Aprikosen richtig ernten. Der optimale Reifezeitpunkt. Und: Pfirsich, Aprikose oder Süßkirsche im kleinen Garten pflanzen?

Aprikosen in Stiegen

Der Juli ist der klassische Reifemonat für Aprikosen – und neben Süß- und Sauerkirschen zählt sie zu den ersten Baumfrüchten des Jahres.

Zwischen Frostschock und Fruchtlawine – Das Aprikosen-Dilemma im Hausgarten

🍑 Wer einen Aprikosenbaum (Prunus armeniaca) im Garten hat, kennt vermutlich auch das zentrale Dilemma: Entweder hat ein Spätfrost im Frühjahr sämtliche Blüten vernichtet – in dem Fall erntet man, wenn überhaupt, nur eine Handvoll Früchte. Oder aber der Baum hängt überreich voll, sodass man kaum weiß, wohin mit der Fülle.

Das eigentliche Problem folgt jedoch erst nach der Ernte. Denn wenn Aprikosen im Zustand der Vollreife gepflückt werden und dann ein oder zwei Tage auf ihre Verarbeitung zu Kompott oder Konfitüre warten, verfallen sie rasch – sie verderben schlichtweg. Frisch geerntet halten sie sich kaum länger als zwei bis drei Tage.

 

Aprikosen am Baum
Aprikosensorte ‚Ungarische Beste‘. Wann erten?

Daher werden Aprikosen bei uns selten vollreif gepflückt – es sei denn, man verarbeitet oder dörrt sie unmittelbar nach der Ernte.

Im professionellen Obstbau ist die Ernte im Zustand der sogenannten „Vollschale“ (also knapp vor der physiologischen Vollreife) Standard. Das sichert Transportfähigkeit und kurze Lagerzeit – auch wenn es ein kleines geschmackliches Opfer bedeutet.

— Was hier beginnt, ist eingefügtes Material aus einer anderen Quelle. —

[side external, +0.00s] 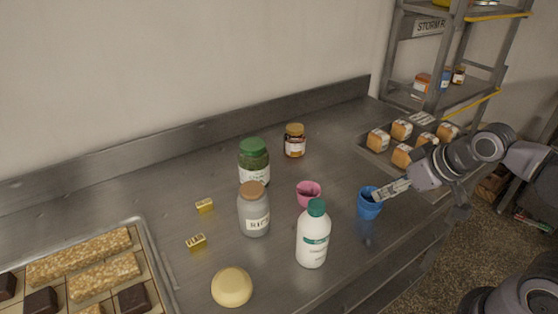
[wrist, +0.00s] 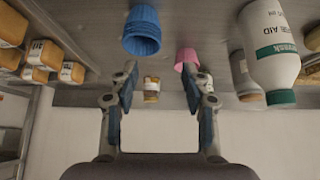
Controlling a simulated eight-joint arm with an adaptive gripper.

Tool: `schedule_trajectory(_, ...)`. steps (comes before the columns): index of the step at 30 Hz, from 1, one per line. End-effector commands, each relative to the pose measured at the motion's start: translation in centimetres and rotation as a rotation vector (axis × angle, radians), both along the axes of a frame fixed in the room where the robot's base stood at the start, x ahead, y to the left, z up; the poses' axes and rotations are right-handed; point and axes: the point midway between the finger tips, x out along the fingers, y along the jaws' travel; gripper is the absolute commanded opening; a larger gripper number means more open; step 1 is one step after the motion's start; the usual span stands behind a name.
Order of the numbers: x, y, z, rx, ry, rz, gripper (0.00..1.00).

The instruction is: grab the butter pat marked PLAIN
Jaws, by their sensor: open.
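Two small gold-wrapped butter pats lie apart on the steel counter in the side external view. One pat (side external: 204,205) is farther back; the other pat (side external: 196,240) is nearer the camera. Dark marks show on them, too small to read, so I cannot tell which is PLAIN. My gripper (side external: 384,194) is at the right, beside the blue cup and well away from both pats. In the wrist view my gripper (wrist: 160,71) is open with nothing between its fingers. I cannot make out either pat in the wrist view.
Between gripper and pats stand the blue cup (side external: 369,206), pink cup (side external: 308,192), white bottle (side external: 312,241), grey jar (side external: 254,214) and green-lidded jar (side external: 254,164). A yellow ball (side external: 232,287) and a tray (side external: 160,262) of bars lie near the pats. Small loaves (side external: 402,130) sit at right.

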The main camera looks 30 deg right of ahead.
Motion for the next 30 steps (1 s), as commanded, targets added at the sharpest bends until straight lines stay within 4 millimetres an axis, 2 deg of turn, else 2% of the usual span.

Die Praxis im Erwerbsanbau

Im Erwerbsobstbau wird die Aprikose meist dann geerntet, wenn sie sich leicht vom Zweig lösen lässt, die Fruchtschale eine gleichmäßige Färbung aufweist und das Fruchtfleisch bei leichtem Druck nachgibt – ohne jedoch matschig zu wirken. Ideal ist ein Erntefenster von ein bis zwei Tagen vor der Vollreife [1]. So bleiben die Früchte ein bis drei Tage transport- und verkaufsfähig, ohne nennenswerten Qualitätsverlust.

Auch im Selbstversorgergarten sollte man sich an diesem Verfahren orientieren – vor allem, wenn größere Mengen Früchte konserviert werden sollen. Natürlich steht es einem frei, ausgewählte Früchte für den Frischverzehr voll ausreifen zu lassen: sonnenwarm, süß und saftig – ein Hochgenuss direkt vom Baum.

Plädoyer für den Pfirsich – oder doch die Süßkirsche?

Wer im Garten nur begrenzten Raum zur Verfügung hat, dem sei – mit gewisser Zurückhaltung – empfohlen, eher über die Pflanzung einer guten, kernlösenden Pfirsichsorte nachzudenken. Zwar können auch hier Spätfröste Schäden verursachen, doch gelten Pfirsichblüten im Allgemeinen als etwas robuster als die der Aprikose.

Zudem überzeugen Pfirsiche durch ihre etwas bessere Lagerfähigkeit, und auch im Hinblick auf Kompott oder Konfitüre stehen sie der Aprikose geschmacklich in nichts nach.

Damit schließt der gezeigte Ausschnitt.